Forum Discussion
Editing transcripts: Removing extra lines of data from export
Been testing the transcription in Stream. For a multinational organization it is not really ready for prime time (too many accents to do well in English, and no direct support or languages other than Spanish). However, I do find potential in being able to export the auto-generated transcripts by senior leadership for purely text-related usage. That said, even if one is to tidy up the existing transcript there are many many rows of extra data between each text. Not just timecode but like this:
NOTE Confidence: 0.936690330505371
9eed9142-c299-42ed-96f1-fed2c6617e0c
00:00:21.476 --> 00:00:24.633
unchanged to make homes
cleaner and healthier.
NOTE Confidence: 0.909458994865417
e2af81c5-7559-4a57-8bf7-5f7b2c586c4e
00:00:27.370 --> 00:00:31.400
Delicate wool garments have
always been tricky to care for
The captions are not even on one editable row, and there are three lines (and blank rows not shown here) to be removed between each text.
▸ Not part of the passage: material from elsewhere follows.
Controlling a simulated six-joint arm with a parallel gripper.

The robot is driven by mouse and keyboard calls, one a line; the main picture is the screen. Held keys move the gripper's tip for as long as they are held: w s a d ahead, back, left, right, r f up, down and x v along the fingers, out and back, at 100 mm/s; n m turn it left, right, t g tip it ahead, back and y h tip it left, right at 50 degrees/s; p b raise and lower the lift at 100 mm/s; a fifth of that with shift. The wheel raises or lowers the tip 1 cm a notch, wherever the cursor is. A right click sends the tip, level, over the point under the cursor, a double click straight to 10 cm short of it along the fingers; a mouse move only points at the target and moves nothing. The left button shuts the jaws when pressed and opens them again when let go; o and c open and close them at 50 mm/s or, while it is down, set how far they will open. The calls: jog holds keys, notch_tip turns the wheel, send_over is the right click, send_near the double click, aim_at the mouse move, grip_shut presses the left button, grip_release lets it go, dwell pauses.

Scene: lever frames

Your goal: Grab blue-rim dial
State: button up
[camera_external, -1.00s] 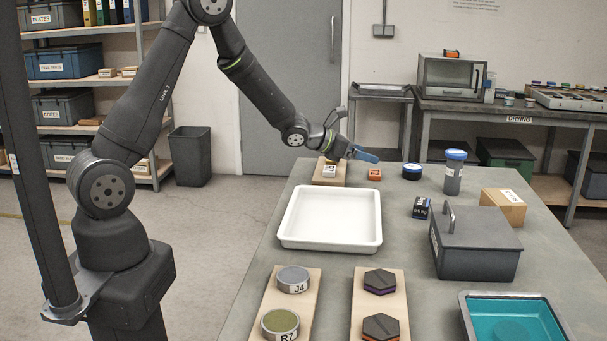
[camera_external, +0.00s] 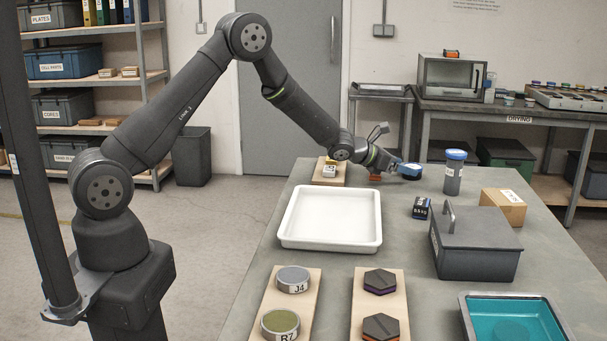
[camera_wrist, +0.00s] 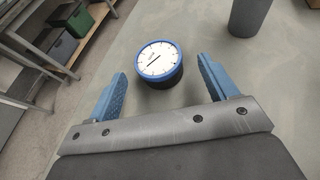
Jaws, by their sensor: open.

Over an hour meeting, or townhall presentation, this is a LOT of editing.
Has anyone come across a way to export and automate removal of the extra material in order to create a clean text document - a pure transcript and not a caption file?
Agentjh dhthompson mdlau - I just created a short web utility to clean up the Stream transcript VTT files for when you just want to get the text from the file without the metadata, time codes, and blank lines.
I linked the utility from the bottom of this help doc page: https://aka.ms/StreamVTTCleaner
Give it a try and see if this is useful for you.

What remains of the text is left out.